I get paired up with one of the women who I have labeled as an Alpha for a game around setting context. I decide that we are explorers and all of a sudden, the visitors lounge is transformed into an undiscovered world. We play divers, soldiers, and copycat other groups, all while giggling like children before our time is up. Later on I finally get my chance to pair up with the delicate-looking, petite blue-eyed woman in an appropriate exercise: the Curiosity game. In this game we are encouraged to bring the edgy questions that we have been holding back so I feel invited to ask what her crime was. I express my story about her from the beginning and confusion as she does not match the idea I had of what a female inmate would look like. She dodges the question, just saying that it was a “serious crime” and shares that she has a 9 year sentence that has been reduced from a longer one because of good behavior. We continue to talk about the lessons she’s learned, how she has changed in the last 5 years and what she wishes to share with her children about her experience being incarcerated. 

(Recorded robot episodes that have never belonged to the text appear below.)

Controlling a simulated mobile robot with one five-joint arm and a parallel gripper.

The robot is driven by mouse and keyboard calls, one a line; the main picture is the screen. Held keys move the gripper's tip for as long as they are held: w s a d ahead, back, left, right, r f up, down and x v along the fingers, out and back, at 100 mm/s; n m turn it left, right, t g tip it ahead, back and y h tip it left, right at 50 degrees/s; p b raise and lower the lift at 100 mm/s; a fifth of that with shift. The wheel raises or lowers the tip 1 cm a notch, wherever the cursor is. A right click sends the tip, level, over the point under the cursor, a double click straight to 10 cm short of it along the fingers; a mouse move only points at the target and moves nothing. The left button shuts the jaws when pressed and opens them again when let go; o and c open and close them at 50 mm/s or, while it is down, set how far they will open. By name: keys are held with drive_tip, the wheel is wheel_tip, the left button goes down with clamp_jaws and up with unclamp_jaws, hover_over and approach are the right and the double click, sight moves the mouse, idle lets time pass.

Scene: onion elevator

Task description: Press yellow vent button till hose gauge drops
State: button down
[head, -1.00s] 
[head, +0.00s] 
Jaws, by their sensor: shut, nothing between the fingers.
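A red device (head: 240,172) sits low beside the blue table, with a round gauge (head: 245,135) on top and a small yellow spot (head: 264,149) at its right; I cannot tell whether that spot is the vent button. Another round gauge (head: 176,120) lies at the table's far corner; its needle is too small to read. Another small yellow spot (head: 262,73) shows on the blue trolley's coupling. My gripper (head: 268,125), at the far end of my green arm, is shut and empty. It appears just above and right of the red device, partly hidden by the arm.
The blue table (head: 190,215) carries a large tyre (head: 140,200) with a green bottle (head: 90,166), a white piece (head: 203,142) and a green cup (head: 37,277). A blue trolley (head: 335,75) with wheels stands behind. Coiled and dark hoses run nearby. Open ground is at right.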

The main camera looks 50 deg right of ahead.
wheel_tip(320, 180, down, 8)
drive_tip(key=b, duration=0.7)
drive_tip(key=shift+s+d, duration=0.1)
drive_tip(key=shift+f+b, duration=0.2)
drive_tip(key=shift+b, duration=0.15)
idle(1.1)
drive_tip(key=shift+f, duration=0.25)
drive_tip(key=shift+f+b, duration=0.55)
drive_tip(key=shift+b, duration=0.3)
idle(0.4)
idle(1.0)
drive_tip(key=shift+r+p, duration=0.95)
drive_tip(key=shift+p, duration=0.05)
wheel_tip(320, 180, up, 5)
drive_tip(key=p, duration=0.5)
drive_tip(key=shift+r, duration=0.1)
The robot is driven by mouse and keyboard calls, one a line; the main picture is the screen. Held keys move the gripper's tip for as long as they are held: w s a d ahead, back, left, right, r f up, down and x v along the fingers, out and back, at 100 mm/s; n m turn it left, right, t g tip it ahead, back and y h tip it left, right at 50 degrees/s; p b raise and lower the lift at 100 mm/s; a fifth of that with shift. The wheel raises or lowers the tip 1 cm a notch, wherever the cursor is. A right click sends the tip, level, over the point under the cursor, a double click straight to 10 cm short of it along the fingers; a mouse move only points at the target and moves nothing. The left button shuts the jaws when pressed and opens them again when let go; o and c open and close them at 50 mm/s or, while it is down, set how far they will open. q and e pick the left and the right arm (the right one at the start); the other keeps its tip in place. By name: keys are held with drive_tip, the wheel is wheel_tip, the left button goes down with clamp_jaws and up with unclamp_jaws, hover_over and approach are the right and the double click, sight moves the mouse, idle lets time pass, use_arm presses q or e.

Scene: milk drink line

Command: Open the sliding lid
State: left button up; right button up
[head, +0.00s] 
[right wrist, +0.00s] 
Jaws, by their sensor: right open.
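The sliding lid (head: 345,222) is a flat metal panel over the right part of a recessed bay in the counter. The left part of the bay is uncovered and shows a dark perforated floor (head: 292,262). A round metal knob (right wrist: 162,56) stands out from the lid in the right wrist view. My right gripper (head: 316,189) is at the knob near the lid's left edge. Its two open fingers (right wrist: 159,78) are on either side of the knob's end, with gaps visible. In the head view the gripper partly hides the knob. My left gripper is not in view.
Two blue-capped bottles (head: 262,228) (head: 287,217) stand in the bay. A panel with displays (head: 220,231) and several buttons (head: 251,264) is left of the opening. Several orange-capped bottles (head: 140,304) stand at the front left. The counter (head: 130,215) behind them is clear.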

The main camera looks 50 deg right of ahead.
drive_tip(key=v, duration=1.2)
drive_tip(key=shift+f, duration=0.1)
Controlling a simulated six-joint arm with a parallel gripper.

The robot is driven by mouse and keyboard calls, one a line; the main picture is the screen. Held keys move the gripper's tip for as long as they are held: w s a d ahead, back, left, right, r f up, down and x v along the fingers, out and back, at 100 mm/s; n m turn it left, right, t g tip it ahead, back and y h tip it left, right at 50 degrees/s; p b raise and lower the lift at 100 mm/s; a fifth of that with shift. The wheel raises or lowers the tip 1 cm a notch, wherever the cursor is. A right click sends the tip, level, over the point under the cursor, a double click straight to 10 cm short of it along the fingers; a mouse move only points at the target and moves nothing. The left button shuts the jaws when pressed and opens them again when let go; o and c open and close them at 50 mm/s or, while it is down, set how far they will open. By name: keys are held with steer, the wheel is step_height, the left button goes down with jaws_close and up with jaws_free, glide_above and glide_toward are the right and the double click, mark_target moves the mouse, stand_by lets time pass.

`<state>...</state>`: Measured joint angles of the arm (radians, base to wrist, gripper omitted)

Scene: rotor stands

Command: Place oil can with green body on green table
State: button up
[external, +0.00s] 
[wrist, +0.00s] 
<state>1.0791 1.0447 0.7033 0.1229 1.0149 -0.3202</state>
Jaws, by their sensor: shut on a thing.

pair up authentic relating

During the last game of the evening which we use for navigating conflict, a common story gets unveiled about how the women often have to depend on men on the outside to house them during parole and use the promise of sex as a bartering tool. It broke my heart to hear a woman share that she did not have other family and felt like that was her only option. It saddened me further to see the nods of recognition around the group of an all too familiar story of someone not wanting to end up in a homeless shelter or at a motel where people are using drugs. 


That evening I walk out of the facility with a heaviness of leaving these wonderful beings behind. Of falling in love with their hearts and feeling like it is inappropriate or too confusing to express. With desiring to give them hugs, but only being able to exchange handshakes. I feel exhausted and tired of connecting, hoping to just melt away in the backseat, hiding in work emails as we make the journey home. 


The other first time volunteer, who shared the same interest and confusion in the blond, blue-eyed, youthful inmate, says that he had also hoped to play the Curiousity game with her and wanted to know if I found out her crime. I share that I had not but that I found out about her longer sentence. As the conversation in the car turns to other things, he goes quiet and heavy with realization. He announces that he decided to look her up, as she had a unique name and had told him which city she was from. He finds out that her sentence was originally 31 years and for one of the most gruesome crimes there are — murder of a child. I am floored and we all decide to never look up an inmate again, as we prefer to know them as they are today, as they are hoping to be, and what they want to transform into as that is what is real and true in the moment. 


The work Authentic Relating International is doing is truly life changing, both for the offenders and for us volunteers who are lucky enough to be a part of it. If you would like to make a tax deductible donation to allow this non-profit to offer more courses in prisons throughout Colorado, please do so here.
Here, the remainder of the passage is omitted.